Monday, 19 April 2004
これは日本語のテキストです。読めますか?
Posted by at 4:05 PM in Internationalization
All internationalization tests pass.
Let's see how a link back to Sam Ruby's Unicode and weblogs goes.
My original frustration with URI encoding in Tomcat 5 for reference.
<Connector port="8009" enableLookups="false" redirectPort="8443" debug="0" protocol="AJP/1.3" URIEncoding="UTF-8"/>The default for this option, IMHO, should be UTF-8 and not ISO-8859-1. Did I dream it that there was a relevant W3C specification where it was specified that UTF-8 should be the default encoding used for URIs? Maybe. I'm looking now, but if you know in particular, point me at it and I'll update this entry appropriately. Update: Character Encoding in URI references. So, you still get the restricted US-ASCII subset allowed in URIs, but the encoding of the characters to bytes is done using UTF-8.

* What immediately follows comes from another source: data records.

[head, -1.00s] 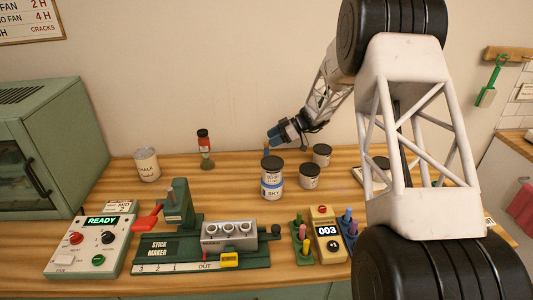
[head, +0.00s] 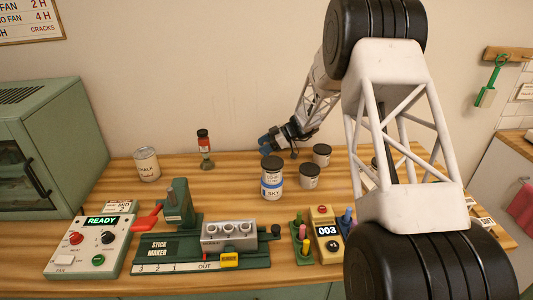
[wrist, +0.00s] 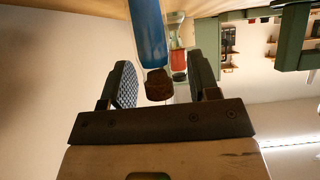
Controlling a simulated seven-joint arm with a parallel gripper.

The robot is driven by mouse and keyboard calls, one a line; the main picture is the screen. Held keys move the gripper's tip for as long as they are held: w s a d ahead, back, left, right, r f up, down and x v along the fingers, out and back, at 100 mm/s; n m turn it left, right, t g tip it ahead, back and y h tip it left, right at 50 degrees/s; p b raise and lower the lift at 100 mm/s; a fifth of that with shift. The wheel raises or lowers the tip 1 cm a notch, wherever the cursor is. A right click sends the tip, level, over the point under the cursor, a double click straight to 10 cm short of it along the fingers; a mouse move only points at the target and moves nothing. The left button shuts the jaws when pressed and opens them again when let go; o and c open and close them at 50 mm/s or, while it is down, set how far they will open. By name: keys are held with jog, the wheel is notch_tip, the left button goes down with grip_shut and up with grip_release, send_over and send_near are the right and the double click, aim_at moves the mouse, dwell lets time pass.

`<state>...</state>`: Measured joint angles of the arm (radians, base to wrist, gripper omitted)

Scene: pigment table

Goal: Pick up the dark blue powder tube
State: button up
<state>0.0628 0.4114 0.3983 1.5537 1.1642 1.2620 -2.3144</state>
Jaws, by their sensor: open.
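In the wrist view, which is upside down, a blue powder tube (wrist: 148,35) with a brown stopper (wrist: 159,84) shows between the two fingers of my gripper (wrist: 160,62). The fingers are open, with a gap on each side of the stopper. The tube's far end is cut off by the picture's edge. In the head view my gripper (head: 267,144) is low at the back of the table, behind the SKY jar (head: 272,182). A blue patch shows at its tip there. I cannot tell tube from finger in it.
A red tube (head: 203,143) in a green stand is left of my gripper; it also shows in the wrist view (wrist: 179,59). Dark-lidded jars (head: 309,177) stand to the right. The CHALK can (head: 147,165) is further left. The stick maker (head: 165,250) and control panel (head: 90,247) are in front.

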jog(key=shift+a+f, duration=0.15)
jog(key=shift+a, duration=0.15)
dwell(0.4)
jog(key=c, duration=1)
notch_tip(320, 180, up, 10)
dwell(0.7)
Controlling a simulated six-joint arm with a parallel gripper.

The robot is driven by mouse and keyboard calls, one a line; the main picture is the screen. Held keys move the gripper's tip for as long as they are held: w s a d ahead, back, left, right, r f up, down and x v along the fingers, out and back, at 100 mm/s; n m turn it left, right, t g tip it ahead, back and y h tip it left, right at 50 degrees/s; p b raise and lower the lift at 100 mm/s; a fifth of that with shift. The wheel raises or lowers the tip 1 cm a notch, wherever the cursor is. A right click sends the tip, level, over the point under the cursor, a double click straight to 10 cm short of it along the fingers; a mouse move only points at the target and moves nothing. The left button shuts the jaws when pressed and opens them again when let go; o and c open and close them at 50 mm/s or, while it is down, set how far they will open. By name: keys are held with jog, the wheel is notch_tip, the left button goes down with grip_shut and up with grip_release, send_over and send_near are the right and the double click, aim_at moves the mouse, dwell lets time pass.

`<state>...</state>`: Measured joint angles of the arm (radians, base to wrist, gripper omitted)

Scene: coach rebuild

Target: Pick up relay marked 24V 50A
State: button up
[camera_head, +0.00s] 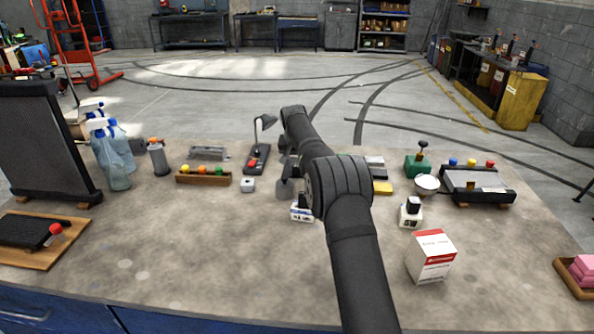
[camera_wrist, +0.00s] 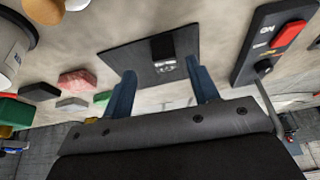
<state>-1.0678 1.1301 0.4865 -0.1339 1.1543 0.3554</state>
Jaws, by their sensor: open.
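In the wrist view, my gripper (camera_wrist: 163,72) is open, with its two blue fingers apart and nothing held between them. Beyond the fingertips, a small black block with a pale printed label (camera_wrist: 165,66) sits on a dark flat plate (camera_wrist: 135,60). It may be the relay, but I cannot read its marking. It lies roughly between the fingers in the picture. In the head view, my arm hides most of the gripper and the area around it. A small white labelled block (camera_head: 302,213) shows just left of my arm, its lettering too small to read.
A black switch box with a red button (camera_wrist: 287,34) is close on the right in the wrist view. Coloured blocks, one of them red (camera_wrist: 77,81), lie to the left. In the head view, a white-and-red carton (camera_head: 431,257) stands right of my arm.

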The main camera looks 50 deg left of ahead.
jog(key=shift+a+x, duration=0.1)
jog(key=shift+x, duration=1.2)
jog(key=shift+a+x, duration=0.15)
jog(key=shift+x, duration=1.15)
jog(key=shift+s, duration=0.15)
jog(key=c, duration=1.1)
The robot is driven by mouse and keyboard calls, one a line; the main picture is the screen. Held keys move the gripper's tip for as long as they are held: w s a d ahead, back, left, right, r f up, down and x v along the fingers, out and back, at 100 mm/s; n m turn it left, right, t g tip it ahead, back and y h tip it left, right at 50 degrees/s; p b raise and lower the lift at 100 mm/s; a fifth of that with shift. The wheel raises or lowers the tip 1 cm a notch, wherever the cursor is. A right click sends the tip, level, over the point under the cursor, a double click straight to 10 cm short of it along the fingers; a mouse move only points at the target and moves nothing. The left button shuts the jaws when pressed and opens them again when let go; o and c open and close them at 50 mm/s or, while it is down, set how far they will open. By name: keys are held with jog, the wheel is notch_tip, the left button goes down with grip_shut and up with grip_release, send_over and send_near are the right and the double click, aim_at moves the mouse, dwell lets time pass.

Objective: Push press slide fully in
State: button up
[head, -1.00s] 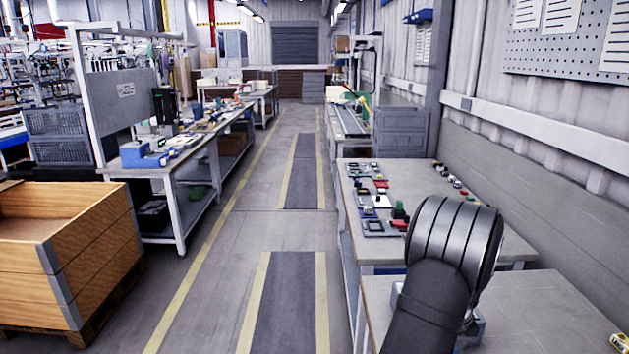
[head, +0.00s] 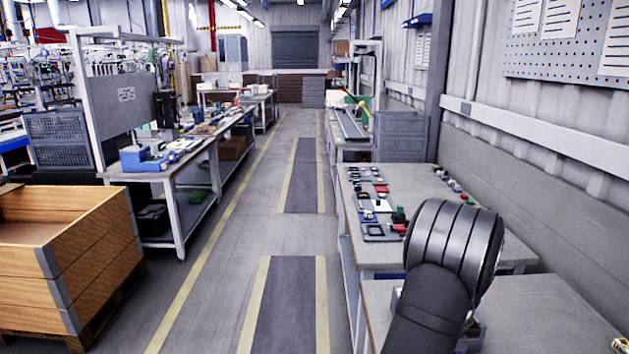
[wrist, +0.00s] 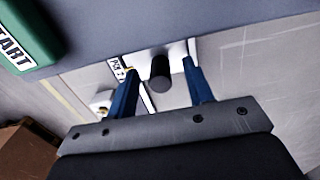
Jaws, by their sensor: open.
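In the wrist view my gripper (wrist: 165,92) shows two blue fingers set apart, with a dark cylindrical knob (wrist: 160,72) between their tips. I see clear space on both sides of the knob. The knob appears to belong to the press slide; a light plate with a partly readable label (wrist: 117,70) lies beside it. Whether a finger touches anything is hard to tell.
A green START button block (wrist: 28,35) sits at the upper left in the wrist view, beside a grey-blue surface (wrist: 180,18). In the head view the near table (head: 550,300) is mostly bare to the right. A farther table holds several small parts (head: 375,205).

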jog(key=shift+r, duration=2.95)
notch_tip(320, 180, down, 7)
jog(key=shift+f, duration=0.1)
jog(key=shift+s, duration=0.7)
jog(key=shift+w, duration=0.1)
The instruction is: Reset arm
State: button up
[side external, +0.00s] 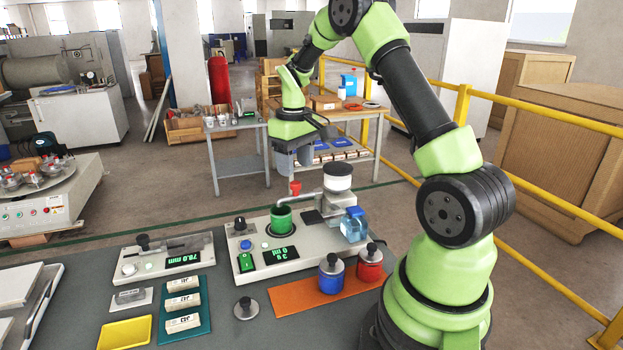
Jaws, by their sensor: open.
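My green and black arm stands at the right of the dark bench. My gripper (294,157) is open, with grey fingers pointing down. It hangs above the back of a white machine (262,231) and appears empty. A red knob (295,187) on a bent pipe shows just below my gripper. How far my gripper is from the pipe is hard to tell in this view.
An orange mat (303,303) holds a blue jar (331,274) and a red jar (370,264). A teal tray (197,327) holds labelled tiles (183,301). A metal weight (245,309) stands alone. Yellow rails (545,205) run behind my arm.

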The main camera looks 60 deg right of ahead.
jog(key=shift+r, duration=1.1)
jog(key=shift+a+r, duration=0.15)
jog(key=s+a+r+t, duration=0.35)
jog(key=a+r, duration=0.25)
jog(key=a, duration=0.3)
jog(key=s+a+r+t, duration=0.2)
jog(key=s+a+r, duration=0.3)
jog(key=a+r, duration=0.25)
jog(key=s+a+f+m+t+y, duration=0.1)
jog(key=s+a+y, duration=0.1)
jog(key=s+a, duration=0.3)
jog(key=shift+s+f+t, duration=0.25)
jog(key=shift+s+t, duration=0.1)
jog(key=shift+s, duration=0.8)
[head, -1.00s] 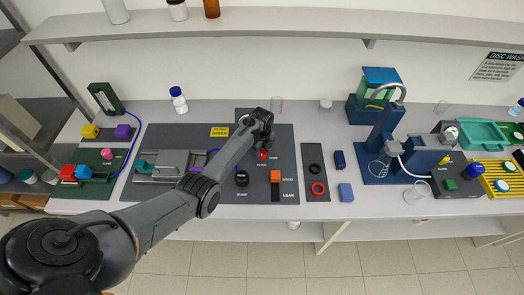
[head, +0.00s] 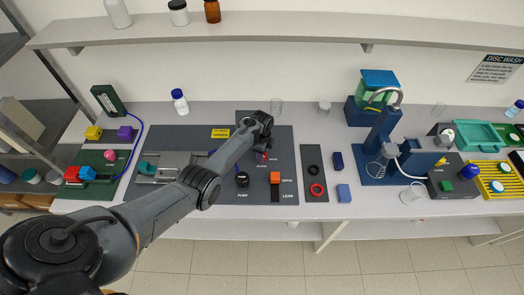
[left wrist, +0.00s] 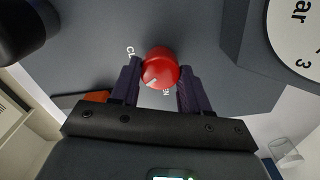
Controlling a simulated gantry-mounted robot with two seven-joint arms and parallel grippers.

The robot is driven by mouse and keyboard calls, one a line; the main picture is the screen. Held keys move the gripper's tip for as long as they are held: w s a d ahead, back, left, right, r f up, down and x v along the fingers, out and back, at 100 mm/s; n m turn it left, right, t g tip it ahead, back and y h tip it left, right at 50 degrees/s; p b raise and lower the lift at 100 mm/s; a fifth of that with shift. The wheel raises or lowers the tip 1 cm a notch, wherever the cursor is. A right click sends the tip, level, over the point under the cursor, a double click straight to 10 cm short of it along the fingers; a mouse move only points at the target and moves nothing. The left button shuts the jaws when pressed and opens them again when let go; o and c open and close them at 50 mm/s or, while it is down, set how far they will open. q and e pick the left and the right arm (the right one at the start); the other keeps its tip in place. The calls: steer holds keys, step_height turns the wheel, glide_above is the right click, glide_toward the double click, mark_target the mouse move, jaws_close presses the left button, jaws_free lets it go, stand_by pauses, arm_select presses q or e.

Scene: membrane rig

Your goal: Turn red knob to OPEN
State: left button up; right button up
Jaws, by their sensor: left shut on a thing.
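The red knob (left wrist: 161,66) sits on the grey panel between the two dark fingers of my left gripper (left wrist: 160,84), which is shut on it. A short pale mark shows on the knob's lower left side in the left wrist view. Parts of white lettering, "CL" to the left of the knob and "EN" below it, show there; the fingers hide the rest. In the head view my left gripper (head: 262,147) reaches down over the panel, and only a little of the red knob (head: 264,156) shows. My right gripper is not in view.
A black pump knob (head: 242,180) and an orange-and-black switch (head: 275,187) are nearer the panel's front. A white dial (left wrist: 298,35) is close to the gripper. A clear beaker (head: 277,107) stands behind the panel.

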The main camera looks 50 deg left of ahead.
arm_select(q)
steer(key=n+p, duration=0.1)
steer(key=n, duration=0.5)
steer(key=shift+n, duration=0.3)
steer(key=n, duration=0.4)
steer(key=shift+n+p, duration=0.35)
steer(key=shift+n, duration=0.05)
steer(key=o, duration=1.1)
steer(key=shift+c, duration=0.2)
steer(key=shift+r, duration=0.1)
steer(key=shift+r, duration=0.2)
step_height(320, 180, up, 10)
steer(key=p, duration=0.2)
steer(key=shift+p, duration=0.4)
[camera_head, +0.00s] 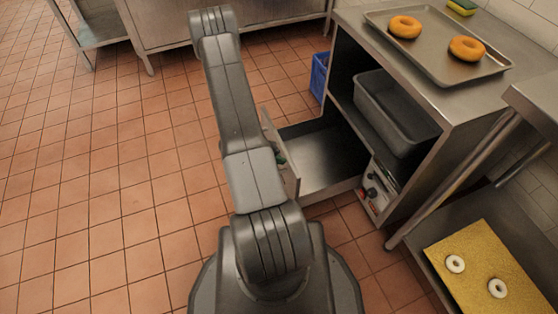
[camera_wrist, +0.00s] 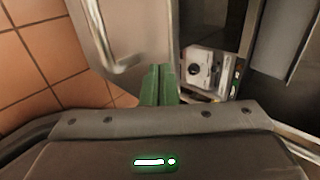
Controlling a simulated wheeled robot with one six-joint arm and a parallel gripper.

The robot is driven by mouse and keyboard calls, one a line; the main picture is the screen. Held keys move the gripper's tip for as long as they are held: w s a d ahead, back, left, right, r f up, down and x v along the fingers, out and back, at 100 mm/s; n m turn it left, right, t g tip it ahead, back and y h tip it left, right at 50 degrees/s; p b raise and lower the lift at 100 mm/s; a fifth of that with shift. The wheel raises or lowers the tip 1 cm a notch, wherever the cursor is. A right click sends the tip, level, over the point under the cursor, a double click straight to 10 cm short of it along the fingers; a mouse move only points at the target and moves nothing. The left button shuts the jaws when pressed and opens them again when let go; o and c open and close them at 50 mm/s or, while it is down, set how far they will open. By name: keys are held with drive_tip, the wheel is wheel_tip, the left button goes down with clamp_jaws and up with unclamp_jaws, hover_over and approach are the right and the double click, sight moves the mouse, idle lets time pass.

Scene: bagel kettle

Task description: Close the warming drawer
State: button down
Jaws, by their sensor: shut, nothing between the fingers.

And wouldn't you know it that the reference I was originally looking for was in the javadocs for java.net.URLEncoder#encode(String s, String enc). The specific reference is Non-ASCII characters in URI attribute values.
- 1. Each disallowed character is converted to UTF-8, resulting in one or more bytes.
- 2. The resulting bytes are escaped using the URI escaping mechanism (that is, each byte is converted to %HH, where HH is the byte value expressed using hexadecimal notation).
- 3. The original character is replaced by the resulting character sequence.